- _Record set_:
-.-.-
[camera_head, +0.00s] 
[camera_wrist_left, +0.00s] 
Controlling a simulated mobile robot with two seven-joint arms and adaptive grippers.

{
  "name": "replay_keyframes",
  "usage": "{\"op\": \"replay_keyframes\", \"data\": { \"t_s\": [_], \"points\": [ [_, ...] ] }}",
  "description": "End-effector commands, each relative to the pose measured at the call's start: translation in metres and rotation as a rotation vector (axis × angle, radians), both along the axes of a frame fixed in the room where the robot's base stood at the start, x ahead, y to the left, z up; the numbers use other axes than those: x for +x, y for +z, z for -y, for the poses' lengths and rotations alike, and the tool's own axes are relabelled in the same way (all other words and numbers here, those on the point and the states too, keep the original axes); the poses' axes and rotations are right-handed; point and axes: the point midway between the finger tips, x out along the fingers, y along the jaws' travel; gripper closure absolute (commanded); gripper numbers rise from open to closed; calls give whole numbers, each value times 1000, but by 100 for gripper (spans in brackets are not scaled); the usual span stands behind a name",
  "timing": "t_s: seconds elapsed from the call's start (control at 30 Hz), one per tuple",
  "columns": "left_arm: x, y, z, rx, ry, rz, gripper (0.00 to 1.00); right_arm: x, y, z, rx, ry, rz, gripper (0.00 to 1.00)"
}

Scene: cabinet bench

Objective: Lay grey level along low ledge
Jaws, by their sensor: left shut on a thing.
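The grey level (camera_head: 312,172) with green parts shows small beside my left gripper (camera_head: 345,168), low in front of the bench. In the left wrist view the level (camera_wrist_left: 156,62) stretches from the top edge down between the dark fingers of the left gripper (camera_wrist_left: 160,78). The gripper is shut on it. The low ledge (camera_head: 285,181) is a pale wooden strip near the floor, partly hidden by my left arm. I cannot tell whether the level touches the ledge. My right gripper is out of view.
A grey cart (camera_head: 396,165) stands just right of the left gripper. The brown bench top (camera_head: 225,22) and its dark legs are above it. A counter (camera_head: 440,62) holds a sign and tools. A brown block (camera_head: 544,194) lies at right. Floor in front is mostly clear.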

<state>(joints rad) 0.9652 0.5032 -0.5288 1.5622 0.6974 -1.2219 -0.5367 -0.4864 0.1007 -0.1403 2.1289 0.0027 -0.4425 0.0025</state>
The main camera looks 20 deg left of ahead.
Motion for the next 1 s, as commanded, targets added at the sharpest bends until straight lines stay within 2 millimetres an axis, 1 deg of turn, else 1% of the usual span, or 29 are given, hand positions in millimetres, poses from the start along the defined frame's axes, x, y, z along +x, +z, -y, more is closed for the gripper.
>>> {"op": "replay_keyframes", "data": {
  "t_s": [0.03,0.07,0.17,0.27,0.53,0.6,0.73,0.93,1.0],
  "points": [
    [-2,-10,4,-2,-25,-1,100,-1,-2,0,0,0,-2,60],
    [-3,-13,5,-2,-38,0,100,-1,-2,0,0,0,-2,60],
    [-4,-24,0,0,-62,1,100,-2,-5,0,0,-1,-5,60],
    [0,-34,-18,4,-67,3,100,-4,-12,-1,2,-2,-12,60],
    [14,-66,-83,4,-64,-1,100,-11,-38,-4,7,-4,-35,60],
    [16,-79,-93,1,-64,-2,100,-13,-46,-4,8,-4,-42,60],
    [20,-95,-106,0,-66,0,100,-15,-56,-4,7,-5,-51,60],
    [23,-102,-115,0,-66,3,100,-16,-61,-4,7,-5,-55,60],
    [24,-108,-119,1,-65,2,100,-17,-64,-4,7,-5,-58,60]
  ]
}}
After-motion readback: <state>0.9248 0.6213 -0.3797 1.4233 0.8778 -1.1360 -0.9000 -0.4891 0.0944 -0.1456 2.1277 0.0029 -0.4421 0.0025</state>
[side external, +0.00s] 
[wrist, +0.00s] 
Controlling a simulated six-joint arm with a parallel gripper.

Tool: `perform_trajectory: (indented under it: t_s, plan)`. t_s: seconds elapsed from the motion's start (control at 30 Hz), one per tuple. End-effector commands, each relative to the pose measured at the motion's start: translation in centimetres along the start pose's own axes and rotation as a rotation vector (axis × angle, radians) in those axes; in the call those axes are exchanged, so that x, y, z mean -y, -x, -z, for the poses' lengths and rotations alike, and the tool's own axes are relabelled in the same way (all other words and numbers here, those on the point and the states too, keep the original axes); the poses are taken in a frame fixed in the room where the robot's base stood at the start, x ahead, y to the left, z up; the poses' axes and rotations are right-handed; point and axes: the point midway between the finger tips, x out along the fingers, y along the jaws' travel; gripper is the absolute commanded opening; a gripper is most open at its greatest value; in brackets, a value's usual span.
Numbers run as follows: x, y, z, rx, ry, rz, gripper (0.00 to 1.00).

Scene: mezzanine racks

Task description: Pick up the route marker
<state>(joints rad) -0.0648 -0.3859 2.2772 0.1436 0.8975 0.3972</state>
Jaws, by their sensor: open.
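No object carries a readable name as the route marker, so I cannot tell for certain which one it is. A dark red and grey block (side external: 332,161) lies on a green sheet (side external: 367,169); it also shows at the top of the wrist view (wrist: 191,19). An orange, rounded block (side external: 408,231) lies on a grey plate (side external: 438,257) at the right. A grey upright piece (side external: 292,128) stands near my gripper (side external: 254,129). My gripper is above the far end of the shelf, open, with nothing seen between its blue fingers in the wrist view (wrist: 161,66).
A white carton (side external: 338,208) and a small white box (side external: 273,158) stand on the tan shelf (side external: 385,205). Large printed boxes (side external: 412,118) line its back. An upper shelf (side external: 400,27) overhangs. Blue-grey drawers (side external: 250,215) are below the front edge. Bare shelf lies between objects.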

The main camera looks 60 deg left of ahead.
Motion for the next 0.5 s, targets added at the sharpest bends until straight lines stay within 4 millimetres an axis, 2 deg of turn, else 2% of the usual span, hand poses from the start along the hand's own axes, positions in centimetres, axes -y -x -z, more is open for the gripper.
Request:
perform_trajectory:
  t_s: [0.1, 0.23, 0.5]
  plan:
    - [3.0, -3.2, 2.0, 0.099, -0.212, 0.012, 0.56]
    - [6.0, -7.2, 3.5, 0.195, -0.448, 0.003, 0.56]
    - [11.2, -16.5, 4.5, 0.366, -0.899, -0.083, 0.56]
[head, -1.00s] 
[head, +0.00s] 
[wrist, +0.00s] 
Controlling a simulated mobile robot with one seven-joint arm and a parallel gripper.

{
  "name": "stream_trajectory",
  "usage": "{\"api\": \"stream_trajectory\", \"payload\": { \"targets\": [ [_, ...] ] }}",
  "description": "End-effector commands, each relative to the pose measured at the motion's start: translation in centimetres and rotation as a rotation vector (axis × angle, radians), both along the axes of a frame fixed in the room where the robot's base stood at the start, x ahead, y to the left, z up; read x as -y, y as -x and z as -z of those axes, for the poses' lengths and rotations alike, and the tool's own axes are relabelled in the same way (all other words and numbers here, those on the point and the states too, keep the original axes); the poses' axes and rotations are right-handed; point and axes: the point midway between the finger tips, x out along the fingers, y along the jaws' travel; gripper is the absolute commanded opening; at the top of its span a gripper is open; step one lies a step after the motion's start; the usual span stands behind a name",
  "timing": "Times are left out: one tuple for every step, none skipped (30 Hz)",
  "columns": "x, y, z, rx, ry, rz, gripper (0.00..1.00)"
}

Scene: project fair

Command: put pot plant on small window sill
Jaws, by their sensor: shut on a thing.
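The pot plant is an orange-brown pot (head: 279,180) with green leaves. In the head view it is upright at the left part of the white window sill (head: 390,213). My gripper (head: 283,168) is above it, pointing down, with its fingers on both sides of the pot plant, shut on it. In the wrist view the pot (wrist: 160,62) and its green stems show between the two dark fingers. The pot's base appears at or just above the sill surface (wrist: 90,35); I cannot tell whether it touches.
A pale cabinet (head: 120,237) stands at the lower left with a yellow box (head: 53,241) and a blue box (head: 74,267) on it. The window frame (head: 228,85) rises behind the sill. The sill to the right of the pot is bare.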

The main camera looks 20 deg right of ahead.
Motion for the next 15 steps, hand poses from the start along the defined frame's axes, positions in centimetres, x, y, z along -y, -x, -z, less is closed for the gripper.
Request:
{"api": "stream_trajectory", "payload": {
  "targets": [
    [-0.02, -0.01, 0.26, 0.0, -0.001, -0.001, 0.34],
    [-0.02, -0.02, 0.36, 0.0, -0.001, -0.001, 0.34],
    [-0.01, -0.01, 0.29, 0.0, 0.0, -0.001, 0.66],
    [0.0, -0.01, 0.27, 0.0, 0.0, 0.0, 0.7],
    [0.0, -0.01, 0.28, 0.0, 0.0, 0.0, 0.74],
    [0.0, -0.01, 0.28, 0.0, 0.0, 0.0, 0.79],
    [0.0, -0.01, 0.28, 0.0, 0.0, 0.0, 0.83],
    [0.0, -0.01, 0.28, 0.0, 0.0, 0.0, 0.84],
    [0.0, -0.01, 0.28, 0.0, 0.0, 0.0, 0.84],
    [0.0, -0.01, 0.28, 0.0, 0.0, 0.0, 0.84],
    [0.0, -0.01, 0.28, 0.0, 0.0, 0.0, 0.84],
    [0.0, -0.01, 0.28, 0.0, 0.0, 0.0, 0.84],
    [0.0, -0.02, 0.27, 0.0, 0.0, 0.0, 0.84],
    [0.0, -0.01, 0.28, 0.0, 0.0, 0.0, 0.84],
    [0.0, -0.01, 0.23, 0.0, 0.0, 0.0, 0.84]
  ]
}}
-.-.-
- _Written task_: Look through the entries above and report each line where the string "seven" occurs.

- _Result of this task_:
Controlling a simulated mobile robot with two seven-joint arms and adaptive grippers.
Controlling a simulated mobile robot with one seven-joint arm and a parallel gripper.

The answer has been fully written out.